Following a new report on future energy provision by the House of Commons Energy and Climate Change (ECC) Committee, the ECA has voiced its full support for the report’s recommendation to boost the UK’s energy storage capacity and demand side response.
Entitled ‘the energy revolution and future challenges for UK energy and climate change policy’, the report makes a series of recommendations, including the need for the government to:
- redesign the energy Capacity Market—the subsidy scheme designed to minimise the risk of blackouts—to incentivise innovative energy storage and demand side response (DSR) technologies;
- move quickly to address other regulatory barriers faced by energy storage; and
- set out a high-level public commitment to making the UK a world-leader in storage, with a storage procurement target for 2020. (The last two energy capacity market auctions failed to deliver any energy storage.)
ECA Director of Business Services Paul Reeve said:
“We have now reached the stage where the UK energy challenge is far less about how to produce ‘low to no carbon’ electrical energy, and much more about how to distribute, store and use it. “This authoritative report is aimed squarely at meeting these new challenges – and opportunities – and we greatly welcome the Committee’s recommendations.”
According to ECC Committee Chair Angus MacNeil MP:
“The government must…encourage the energy market to embrace ‘smart’ technology solutions, such as energy storage and demand-side response. There is an incredible opportunity for the UK to become a world leader in these disruptive technologies.
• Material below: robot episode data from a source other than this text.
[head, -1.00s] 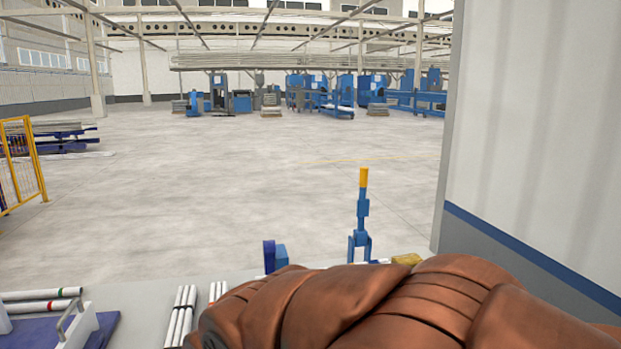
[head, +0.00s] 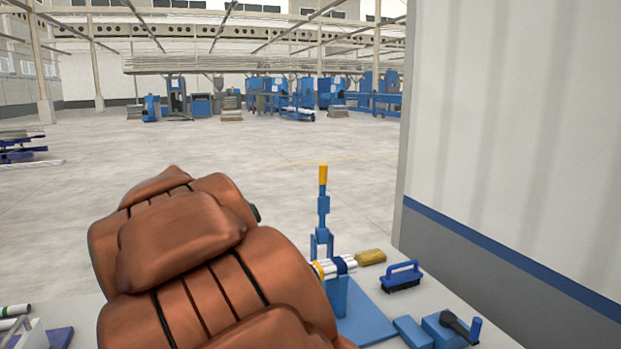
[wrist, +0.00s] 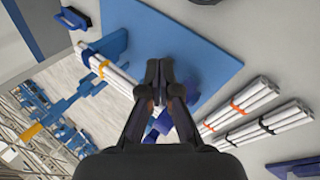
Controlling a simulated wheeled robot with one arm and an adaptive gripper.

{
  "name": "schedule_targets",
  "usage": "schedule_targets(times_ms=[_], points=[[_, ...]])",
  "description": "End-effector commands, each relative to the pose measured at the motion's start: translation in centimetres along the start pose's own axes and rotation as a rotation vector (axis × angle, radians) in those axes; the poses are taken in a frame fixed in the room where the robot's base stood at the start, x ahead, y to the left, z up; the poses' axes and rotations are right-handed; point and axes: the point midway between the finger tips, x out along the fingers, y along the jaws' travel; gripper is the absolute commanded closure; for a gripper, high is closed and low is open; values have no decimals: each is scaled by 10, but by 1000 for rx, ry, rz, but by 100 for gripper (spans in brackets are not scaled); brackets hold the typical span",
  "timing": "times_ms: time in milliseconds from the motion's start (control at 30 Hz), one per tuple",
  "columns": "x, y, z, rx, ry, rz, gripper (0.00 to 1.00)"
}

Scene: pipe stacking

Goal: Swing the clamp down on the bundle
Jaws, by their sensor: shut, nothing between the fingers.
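The clamp (head: 323,205) is a blue lever with a yellow tip, standing upright behind the bundle in the head view. The bundle (head: 328,268) of white pipes rests on the blue fixture (head: 362,318), with a yellow and a dark blue band. In the wrist view the bundle (wrist: 120,80) lies at upper left, and the clamp lever (wrist: 62,107) points to lower left with its orange-yellow tip out. My gripper (wrist: 158,68) is shut and empty above the blue plate, right of the bundle and apart from the lever. In the head view my arm hides my gripper.
A blue-handled brush (head: 401,277) and a tan block (head: 371,257) lie right of the bundle. A blue device with a black lever (head: 455,325) is at the front right. Two banded pipe bundles (wrist: 240,105) lie at right in the wrist view. A wall (head: 490,130) stands at right.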

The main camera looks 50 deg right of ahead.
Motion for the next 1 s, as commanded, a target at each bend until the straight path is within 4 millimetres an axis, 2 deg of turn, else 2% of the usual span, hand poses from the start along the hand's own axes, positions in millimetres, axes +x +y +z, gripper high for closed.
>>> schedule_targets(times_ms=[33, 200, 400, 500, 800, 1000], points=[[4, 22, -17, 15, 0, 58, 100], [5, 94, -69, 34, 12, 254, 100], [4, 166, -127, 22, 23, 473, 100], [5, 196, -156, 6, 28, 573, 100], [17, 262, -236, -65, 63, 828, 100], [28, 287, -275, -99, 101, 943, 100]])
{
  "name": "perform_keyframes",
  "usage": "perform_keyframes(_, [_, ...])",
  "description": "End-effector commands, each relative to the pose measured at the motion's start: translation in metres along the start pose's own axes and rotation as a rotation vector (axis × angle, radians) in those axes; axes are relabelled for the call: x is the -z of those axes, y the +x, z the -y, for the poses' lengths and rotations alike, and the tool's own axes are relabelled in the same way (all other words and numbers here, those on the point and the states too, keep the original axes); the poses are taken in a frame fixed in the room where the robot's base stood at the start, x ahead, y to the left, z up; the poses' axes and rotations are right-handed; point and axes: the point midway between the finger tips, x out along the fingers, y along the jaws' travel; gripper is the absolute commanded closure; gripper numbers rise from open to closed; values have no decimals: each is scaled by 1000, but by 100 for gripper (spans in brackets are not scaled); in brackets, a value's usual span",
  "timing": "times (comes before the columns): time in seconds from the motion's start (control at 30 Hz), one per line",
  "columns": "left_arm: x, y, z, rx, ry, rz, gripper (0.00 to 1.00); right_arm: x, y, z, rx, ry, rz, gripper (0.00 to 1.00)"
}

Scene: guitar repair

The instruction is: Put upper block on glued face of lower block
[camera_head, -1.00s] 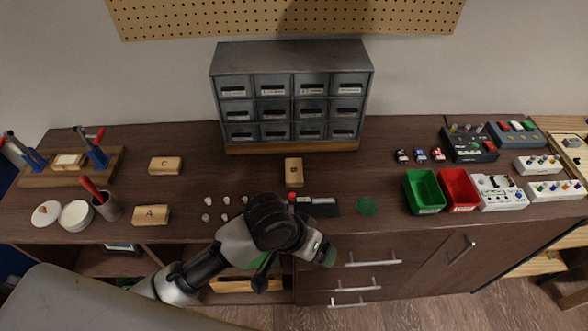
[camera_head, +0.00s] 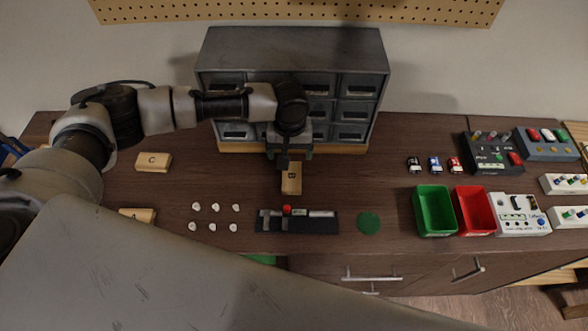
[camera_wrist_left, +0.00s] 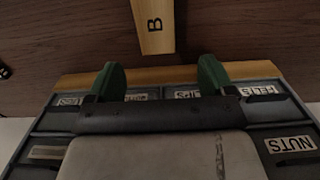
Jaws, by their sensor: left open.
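A wooden block marked B (camera_head: 291,180) lies on the brown bench in front of the drawer cabinet. It also shows at the top of the left wrist view (camera_wrist_left: 153,28). My left gripper (camera_head: 289,154) is open and empty behind block B, its green fingers apart. In the left wrist view the fingertips (camera_wrist_left: 161,75) are set wider than the block, which lies beyond them, apart. Block C (camera_head: 153,162) lies at the left. Block A (camera_head: 138,214) is partly hidden by my own body. No glue shows, and I cannot tell which block is upper or lower. My right gripper is not in view.
The grey drawer cabinet (camera_head: 290,55) stands close behind my left gripper. A black tool tray (camera_head: 297,226), several small white pieces (camera_head: 214,208) and a green disc (camera_head: 369,222) lie in front. Green (camera_head: 434,210) and red bins (camera_head: 475,210) stand at the right.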

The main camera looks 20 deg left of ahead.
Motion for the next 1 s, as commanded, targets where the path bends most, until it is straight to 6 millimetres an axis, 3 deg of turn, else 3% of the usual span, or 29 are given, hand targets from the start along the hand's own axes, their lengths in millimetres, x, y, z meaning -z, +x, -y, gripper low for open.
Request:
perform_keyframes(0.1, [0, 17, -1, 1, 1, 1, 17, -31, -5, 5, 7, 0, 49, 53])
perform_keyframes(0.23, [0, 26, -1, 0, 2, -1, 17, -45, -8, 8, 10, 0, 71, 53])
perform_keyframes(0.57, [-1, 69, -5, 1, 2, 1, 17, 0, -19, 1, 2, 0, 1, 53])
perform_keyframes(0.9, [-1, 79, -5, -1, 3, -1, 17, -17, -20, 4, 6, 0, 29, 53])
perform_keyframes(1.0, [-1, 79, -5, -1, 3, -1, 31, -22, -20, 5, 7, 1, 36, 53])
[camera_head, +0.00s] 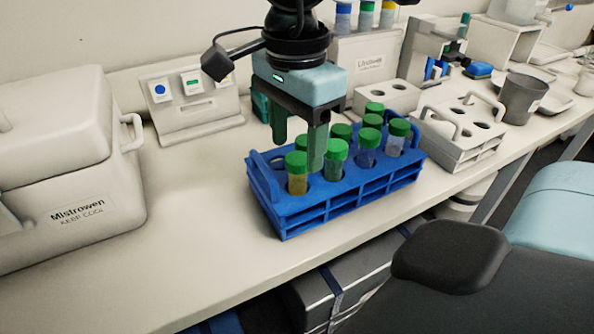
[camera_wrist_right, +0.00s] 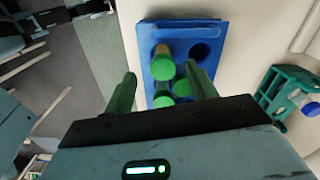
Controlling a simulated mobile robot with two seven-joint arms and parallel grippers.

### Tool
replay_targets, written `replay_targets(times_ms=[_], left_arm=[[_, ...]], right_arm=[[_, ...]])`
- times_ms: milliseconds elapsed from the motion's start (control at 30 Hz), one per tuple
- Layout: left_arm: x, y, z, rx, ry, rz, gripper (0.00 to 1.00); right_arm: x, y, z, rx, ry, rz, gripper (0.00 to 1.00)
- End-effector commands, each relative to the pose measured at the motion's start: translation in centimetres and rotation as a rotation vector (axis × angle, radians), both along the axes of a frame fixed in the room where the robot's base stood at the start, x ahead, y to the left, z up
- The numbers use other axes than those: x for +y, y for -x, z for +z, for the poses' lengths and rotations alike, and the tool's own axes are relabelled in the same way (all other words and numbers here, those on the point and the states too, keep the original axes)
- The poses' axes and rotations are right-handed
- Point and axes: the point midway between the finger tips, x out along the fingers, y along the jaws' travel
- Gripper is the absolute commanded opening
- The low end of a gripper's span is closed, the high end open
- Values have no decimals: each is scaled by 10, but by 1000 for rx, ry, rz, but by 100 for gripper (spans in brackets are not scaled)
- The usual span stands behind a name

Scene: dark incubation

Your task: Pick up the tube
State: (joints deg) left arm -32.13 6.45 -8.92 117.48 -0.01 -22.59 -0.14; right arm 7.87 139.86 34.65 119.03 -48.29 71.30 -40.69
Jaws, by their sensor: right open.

Yet our current energy security subsidies (still) favour dirty diesel generation over smart and clean tech solutions.”
The report also notes that, “if current regulatory barriers to (energy) storage were removed, some £7bn per annum of savings to consumers could be achieved”. Further details on the report, which was published on 15 October, can be viewed by clicking here.
The report will be the final activity from the ECC Committee, with its responsibilities set to be taken over by a new ‘Business, Energy and Industrial Strategy’ Committee.